Hillary Clinton
Democratic presidential candidate Hillary Clinton delivers the keynote address at the 18th Annual David N. Dinkins Leadership and Public Policy Forum at Columbia University in New York April 29, 2015.REUTERS/Brendan McDermid

The Democratic National Committee (DNC) announced on 5 May that it will approve six primary debates for candidates looking to win the Democratic presidential nomination.
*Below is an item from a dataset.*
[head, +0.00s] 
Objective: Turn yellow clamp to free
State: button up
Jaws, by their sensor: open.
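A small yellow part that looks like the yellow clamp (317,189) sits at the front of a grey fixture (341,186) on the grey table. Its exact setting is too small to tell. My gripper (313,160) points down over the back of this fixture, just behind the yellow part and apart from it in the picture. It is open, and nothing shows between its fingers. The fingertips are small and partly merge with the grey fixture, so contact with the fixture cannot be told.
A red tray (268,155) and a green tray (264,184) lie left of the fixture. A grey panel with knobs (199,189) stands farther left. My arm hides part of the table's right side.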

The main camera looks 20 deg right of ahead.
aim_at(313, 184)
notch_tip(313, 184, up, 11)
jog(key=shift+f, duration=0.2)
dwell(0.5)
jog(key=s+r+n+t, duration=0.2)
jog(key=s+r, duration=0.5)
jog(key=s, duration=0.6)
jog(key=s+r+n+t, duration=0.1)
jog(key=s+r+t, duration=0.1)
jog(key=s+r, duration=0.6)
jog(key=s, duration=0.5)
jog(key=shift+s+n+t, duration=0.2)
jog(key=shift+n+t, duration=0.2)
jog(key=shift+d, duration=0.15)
The debates are scheduled to start in autumn 2015.

"We've always believed that we would have a competitive primary process, and that debates would be an important part of that process," DNC chair representative Debbie Wasserman Schultz said.

Schultz continued: "Our debate schedule will not only give Democratic voters multiple opportunities to size up the candidates for the nomination side-by-side, but will give all Americans a chance to see a unified Democratic vision of economic opportunity and progress — no matter whom our nominee may be."

According to a statement released by the DNC, any candidate hoping to participate in the debates will have to agree exclusively to participate in those debates. Four of the DNC-sanctioned debates will be held in the early primary states of Iowa, New Hampshire, Nevada and South Carolina.

Time Magazine reported that the DNC's six debate schedule is smaller than the rival Republicans' 11 debate schedule. The Republican presidential field is far more crowded than the Democratic one. As of 5 May, six Republicans and two Democrats have officially announced their presidential bid.

Democratic powerhouse Hillary Clinton tweeted she was "looking forward to a real conversation" during the scheduled debates, USA Today reported. Clinton is being challenged by Vermont Senator Bernie Sanders.